> _Extracted material_
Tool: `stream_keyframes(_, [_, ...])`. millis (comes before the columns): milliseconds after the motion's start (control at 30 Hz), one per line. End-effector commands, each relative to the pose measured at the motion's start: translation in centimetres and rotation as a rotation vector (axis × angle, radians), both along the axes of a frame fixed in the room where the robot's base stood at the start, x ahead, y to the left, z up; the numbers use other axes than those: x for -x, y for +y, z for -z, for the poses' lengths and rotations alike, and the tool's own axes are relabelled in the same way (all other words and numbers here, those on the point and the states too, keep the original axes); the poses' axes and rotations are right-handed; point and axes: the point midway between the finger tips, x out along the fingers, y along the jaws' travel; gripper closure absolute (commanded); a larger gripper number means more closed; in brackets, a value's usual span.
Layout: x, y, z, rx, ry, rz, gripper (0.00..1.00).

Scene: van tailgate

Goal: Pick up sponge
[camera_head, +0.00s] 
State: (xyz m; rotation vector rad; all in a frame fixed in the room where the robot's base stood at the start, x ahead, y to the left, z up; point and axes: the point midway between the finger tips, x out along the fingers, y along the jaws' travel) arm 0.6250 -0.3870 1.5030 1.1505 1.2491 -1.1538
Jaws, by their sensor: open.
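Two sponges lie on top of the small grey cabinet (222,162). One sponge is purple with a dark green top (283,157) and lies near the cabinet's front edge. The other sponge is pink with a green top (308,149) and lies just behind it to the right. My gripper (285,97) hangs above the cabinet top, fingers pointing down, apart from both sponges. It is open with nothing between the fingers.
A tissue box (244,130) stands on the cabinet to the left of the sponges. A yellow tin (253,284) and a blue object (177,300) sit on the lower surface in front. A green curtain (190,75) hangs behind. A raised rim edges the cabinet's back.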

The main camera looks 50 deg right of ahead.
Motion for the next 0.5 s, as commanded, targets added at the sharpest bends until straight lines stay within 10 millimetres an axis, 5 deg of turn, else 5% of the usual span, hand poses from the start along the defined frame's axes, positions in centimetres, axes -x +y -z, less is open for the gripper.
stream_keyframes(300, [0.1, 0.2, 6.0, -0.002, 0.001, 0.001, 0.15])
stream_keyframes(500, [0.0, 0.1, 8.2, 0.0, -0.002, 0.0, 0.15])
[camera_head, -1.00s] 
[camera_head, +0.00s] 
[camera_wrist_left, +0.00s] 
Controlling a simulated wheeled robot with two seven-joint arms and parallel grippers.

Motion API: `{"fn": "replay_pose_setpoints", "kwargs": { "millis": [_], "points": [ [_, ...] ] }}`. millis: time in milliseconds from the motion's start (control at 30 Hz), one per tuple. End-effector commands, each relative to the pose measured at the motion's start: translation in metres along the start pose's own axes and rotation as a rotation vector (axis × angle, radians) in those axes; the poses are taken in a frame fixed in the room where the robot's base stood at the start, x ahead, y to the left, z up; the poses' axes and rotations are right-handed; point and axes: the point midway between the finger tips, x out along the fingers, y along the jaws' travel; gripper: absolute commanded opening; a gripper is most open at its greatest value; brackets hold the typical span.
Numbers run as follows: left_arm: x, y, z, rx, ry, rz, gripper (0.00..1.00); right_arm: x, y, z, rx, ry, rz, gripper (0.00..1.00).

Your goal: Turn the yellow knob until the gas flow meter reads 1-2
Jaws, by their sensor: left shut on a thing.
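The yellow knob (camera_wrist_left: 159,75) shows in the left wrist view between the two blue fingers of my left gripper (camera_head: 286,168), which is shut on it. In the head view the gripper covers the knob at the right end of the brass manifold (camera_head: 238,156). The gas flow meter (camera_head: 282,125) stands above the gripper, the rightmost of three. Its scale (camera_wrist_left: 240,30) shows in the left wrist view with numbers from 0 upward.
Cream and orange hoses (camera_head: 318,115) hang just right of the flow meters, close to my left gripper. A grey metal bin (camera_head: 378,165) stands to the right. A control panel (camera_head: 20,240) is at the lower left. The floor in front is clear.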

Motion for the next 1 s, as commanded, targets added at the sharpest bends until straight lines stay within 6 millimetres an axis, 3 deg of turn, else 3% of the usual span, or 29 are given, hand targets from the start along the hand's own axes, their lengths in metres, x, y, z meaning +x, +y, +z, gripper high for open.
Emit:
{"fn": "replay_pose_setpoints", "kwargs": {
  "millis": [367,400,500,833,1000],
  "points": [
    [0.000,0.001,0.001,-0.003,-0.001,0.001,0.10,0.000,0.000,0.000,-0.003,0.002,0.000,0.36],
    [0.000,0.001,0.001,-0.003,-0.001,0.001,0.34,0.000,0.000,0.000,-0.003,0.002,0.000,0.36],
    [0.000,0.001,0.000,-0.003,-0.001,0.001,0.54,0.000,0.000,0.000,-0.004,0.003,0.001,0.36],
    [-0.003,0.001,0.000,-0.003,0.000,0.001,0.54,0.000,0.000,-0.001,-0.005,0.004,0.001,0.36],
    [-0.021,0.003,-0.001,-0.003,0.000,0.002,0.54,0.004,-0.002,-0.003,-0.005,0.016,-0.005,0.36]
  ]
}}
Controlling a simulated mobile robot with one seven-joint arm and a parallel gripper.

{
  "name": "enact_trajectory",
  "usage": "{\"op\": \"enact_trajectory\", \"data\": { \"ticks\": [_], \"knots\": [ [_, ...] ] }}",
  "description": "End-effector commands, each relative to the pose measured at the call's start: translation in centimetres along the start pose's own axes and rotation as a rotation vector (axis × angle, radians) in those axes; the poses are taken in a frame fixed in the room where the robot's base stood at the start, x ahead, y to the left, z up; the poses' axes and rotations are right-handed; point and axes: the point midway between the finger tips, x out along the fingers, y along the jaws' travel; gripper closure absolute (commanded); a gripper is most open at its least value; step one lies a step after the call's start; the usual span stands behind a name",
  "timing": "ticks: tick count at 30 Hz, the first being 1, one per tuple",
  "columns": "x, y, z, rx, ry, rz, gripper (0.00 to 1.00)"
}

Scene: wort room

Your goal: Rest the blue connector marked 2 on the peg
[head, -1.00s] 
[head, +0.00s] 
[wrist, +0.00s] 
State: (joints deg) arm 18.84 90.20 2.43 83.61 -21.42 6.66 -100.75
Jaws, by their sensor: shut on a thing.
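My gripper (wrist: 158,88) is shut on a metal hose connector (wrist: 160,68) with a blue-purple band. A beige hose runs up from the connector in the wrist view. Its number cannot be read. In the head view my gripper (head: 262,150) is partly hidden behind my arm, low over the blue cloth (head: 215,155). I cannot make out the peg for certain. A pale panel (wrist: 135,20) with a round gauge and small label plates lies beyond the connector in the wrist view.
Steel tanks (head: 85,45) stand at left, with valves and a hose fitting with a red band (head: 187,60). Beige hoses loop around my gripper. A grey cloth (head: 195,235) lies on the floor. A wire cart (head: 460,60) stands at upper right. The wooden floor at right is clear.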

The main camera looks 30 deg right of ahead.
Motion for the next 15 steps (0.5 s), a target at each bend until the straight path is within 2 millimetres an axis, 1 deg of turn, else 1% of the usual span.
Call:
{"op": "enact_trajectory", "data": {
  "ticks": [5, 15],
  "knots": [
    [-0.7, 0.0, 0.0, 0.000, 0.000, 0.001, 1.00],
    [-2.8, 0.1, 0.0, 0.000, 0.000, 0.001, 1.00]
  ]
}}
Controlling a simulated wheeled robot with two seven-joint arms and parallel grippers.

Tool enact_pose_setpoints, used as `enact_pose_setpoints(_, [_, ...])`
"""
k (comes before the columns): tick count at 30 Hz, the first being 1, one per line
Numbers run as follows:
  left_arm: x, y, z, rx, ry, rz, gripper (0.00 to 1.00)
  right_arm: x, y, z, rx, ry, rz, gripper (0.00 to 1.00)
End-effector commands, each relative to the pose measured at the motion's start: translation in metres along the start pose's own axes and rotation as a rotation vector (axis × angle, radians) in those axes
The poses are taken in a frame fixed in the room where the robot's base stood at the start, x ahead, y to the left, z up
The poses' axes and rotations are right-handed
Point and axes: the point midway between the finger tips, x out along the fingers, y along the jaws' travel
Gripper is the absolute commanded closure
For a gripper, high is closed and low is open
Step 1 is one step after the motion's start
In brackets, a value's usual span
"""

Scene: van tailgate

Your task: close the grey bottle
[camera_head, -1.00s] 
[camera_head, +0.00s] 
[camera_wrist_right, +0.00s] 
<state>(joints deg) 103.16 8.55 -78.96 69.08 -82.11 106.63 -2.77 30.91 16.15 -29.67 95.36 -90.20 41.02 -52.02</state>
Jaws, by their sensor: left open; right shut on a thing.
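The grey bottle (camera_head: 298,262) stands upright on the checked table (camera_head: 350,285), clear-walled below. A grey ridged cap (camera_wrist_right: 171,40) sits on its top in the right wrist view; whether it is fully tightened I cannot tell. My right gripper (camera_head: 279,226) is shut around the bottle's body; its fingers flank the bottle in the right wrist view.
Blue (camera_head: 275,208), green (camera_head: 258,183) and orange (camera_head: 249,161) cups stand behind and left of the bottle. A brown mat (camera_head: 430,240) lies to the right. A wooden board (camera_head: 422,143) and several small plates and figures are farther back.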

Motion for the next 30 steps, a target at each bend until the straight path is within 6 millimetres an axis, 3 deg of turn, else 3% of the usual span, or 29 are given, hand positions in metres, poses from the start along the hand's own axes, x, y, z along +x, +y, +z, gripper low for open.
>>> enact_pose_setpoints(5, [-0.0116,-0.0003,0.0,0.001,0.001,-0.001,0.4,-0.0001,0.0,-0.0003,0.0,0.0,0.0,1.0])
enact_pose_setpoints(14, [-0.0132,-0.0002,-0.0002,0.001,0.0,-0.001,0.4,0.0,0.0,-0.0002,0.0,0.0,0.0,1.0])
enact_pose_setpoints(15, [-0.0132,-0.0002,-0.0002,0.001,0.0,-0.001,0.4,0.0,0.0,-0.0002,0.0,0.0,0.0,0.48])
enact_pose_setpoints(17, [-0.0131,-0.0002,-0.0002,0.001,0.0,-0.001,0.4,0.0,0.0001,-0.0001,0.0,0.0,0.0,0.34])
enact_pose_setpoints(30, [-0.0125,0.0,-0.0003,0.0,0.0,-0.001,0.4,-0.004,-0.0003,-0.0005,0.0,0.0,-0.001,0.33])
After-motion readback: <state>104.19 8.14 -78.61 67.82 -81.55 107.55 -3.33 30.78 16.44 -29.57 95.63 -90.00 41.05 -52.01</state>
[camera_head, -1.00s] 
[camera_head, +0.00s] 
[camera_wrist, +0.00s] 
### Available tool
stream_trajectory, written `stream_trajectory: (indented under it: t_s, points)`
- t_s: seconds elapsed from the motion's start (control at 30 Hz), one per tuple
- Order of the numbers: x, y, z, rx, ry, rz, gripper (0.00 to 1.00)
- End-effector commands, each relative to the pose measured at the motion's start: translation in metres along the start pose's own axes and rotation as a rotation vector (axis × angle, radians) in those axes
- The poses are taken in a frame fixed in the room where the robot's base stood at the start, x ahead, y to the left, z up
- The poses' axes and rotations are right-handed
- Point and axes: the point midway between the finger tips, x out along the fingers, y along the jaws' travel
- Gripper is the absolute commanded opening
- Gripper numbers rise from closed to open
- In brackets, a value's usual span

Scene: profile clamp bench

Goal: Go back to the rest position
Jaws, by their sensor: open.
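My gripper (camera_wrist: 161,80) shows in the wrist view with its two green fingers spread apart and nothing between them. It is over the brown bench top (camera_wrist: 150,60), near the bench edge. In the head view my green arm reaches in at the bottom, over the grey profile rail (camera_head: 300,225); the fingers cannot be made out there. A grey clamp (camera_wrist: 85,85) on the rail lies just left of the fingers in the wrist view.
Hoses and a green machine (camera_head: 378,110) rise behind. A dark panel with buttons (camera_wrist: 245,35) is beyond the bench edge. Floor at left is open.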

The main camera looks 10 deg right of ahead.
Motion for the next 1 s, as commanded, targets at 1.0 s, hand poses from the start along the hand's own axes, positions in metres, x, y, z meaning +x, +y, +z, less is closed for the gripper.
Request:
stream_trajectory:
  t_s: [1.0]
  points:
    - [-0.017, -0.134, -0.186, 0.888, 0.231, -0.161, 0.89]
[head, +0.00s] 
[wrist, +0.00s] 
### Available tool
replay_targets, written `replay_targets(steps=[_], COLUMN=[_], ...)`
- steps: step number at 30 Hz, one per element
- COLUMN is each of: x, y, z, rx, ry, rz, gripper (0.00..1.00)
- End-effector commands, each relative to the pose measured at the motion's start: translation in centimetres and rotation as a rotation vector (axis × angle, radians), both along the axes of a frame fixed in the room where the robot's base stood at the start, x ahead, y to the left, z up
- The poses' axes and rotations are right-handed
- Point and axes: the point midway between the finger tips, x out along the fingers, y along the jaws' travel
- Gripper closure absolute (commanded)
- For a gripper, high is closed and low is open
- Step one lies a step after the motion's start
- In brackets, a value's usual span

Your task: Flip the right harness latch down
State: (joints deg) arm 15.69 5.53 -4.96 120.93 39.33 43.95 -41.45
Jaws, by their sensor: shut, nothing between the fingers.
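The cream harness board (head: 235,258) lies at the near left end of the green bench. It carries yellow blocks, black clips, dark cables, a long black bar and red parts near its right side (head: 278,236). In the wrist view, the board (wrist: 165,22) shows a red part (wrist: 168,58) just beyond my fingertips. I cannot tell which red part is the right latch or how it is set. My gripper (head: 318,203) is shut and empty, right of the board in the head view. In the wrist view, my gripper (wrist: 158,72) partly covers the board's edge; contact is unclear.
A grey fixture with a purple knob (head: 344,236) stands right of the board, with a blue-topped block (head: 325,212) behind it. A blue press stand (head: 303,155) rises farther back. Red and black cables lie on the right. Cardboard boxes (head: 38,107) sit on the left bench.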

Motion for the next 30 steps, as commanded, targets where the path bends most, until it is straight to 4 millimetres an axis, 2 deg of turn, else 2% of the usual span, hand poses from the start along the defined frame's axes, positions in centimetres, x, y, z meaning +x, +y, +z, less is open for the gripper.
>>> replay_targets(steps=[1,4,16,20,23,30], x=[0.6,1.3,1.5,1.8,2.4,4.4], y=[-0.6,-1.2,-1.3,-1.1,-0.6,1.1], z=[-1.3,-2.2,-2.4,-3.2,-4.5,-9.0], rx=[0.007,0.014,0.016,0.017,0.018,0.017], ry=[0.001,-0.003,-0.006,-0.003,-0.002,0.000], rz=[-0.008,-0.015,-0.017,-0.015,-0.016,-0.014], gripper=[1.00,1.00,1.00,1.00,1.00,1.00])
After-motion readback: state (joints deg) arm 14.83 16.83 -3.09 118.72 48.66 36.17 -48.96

> _Short task_
Your task is to quote exactly the lines beginning with the one that contains "- Step one lies" and ending with the one that contains "State: (joints deg) arm 15.69", with nothing left out or added.

> _Response to this task_
- Step one lies a step after the motion's start
- In brackets, a value's usual span

Your task: Flip the right harness latch down
State: (joints deg) arm 15.69 5.53 -4.96 120.93 39.33 43.95 -41.45

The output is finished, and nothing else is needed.